— start —

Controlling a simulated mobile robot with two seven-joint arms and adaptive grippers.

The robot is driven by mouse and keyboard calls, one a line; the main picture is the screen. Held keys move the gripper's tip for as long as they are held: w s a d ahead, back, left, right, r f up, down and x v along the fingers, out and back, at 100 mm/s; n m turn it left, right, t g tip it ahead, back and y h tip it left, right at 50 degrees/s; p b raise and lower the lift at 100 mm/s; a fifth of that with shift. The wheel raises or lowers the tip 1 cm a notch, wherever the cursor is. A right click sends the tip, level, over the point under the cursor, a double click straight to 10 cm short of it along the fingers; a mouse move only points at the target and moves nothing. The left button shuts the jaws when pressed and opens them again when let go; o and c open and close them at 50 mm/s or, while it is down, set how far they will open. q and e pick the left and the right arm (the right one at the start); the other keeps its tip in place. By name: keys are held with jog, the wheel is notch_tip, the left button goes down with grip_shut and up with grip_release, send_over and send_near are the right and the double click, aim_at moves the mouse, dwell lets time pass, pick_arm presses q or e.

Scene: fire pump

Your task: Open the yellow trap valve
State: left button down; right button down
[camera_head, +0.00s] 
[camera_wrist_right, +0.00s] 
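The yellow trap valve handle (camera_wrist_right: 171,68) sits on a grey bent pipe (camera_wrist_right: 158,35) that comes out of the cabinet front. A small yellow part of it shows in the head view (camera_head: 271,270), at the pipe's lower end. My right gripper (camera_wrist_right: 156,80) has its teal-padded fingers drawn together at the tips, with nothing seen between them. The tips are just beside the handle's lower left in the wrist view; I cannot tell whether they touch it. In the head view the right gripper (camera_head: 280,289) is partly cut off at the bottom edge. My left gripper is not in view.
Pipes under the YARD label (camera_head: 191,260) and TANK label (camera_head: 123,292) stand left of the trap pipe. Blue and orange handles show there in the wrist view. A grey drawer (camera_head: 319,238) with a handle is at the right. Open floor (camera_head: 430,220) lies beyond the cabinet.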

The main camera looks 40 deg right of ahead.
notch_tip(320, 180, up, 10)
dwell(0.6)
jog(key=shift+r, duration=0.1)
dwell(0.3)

— end —

**Stated task:** Reproduce the complete set of lines precisely as supplied.

**Finished task:**
Controlling a simulated mobile robot with two seven-joint arms and adaptive grippers.

The robot is driven by mouse and keyboard calls, one a line; the main picture is the screen. Held keys move the gripper's tip for as long as they are held: w s a d ahead, back, left, right, r f up, down and x v along the fingers, out and back, at 100 mm/s; n m turn it left, right, t g tip it ahead, back and y h tip it left, right at 50 degrees/s; p b raise and lower the lift at 100 mm/s; a fifth of that with shift. The wheel raises or lowers the tip 1 cm a notch, wherever the cursor is. A right click sends the tip, level, over the point under the cursor, a double click straight to 10 cm short of it along the fingers; a mouse move only points at the target and moves nothing. The left button shuts the jaws when pressed and opens them again when let go; o and c open and close them at 50 mm/s or, while it is down, set how far they will open. q and e pick the left and the right arm (the right one at the start); the other keeps its tip in place. By name: keys are held with jog, the wheel is notch_tip, the left button goes down with grip_shut and up with grip_release, send_over and send_near are the right and the double click, aim_at moves the mouse, dwell lets time pass, pick_arm presses q or e.

Scene: fire pump

Your task: Open the yellow trap valve
State: left button down; right button down
[camera_head, +0.00s] 
[camera_wrist_right, +0.00s] 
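The yellow trap valve handle (camera_wrist_right: 171,68) sits on a grey bent pipe (camera_wrist_right: 158,35) that comes out of the cabinet front. A small yellow part of it shows in the head view (camera_head: 271,270), at the pipe's lower end. My right gripper (camera_wrist_right: 156,80) has its teal-padded fingers drawn together at the tips, with nothing seen between them. The tips are just beside the handle's lower left in the wrist view; I cannot tell whether they touch it. In the head view the right gripper (camera_head: 280,289) is partly cut off at the bottom edge. My left gripper is not in view.
Pipes under the YARD label (camera_head: 191,260) and TANK label (camera_head: 123,292) stand left of the trap pipe. Blue and orange handles show there in the wrist view. A grey drawer (camera_head: 319,238) with a handle is at the right. Open floor (camera_head: 430,220) lies beyond the cabinet.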

The main camera looks 40 deg right of ahead.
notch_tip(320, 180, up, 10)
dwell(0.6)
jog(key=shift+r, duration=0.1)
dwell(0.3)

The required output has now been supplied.